Your task:
Search the data for the word "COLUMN" and copy every line that contains it.

:::

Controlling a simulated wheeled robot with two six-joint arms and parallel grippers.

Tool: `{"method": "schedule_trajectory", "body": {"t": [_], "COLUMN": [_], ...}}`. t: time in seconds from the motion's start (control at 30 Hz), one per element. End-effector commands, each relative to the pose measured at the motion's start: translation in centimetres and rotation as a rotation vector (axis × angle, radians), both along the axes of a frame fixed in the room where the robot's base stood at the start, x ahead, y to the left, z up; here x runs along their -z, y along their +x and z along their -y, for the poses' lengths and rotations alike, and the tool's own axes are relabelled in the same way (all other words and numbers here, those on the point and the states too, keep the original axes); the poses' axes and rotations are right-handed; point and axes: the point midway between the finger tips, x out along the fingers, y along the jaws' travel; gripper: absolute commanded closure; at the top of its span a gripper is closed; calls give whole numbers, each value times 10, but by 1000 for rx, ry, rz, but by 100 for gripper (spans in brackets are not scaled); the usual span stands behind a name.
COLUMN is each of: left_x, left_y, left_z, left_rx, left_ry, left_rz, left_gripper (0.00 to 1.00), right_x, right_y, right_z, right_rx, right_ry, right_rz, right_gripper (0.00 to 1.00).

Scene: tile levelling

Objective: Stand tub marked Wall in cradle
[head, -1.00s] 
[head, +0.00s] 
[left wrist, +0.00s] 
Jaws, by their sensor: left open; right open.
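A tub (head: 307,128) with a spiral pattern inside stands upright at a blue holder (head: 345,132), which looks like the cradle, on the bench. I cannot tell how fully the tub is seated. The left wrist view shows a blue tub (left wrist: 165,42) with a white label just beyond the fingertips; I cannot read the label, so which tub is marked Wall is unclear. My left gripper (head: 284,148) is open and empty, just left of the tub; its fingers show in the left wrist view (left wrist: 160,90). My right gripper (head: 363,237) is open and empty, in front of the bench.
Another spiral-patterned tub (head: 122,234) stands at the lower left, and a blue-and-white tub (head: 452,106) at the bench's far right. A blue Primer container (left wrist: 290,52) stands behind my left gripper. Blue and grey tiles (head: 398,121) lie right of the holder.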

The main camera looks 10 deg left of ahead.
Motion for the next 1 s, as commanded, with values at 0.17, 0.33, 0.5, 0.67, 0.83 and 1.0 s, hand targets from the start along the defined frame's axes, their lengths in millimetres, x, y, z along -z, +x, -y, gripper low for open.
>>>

:::

Complete answer:
Tool: `{"method": "schedule_trajectory", "body": {"t": [_], "COLUMN": [_], ...}}`. t: time in seconds from the motion's start (control at 30 Hz), one per element. End-effector commands, each relative to the pose measured at the motion's start: translation in centimetres and rotation as a rotation vector (axis × angle, radians), both along the axes of a frame fixed in the room where the robot's base stood at the start, x ahead, y to the left, z up; here x runs along their -z, y along their +x and z along their -y, for the poses' lengths and rotations alike, and the tool's own axes are relabelled in the same way (all other words and numbers here, those on the point and the states too, keep the original axes); the poses' axes and rotations are right-handed; point and axes: the point midway between the finger tips, x out along the fingers, y along the jaws' travel; gripper: absolute commanded closure; at the top of its span a gripper is closed; calls give whole numbers, each value times 10, but by 1000 for rx, ry, rz, but by 100 for gripper (spans in brackets are not scaled); the usual span stands behind a name.
COLUMN is each of: left_x, left_y, left_z, left_rx, left_ry, left_rz, left_gripper (0.00 to 1.00), right_x, right_y, right_z, right_rx, right_ry, right_rz, right_gripper (0.00 to 1.00).

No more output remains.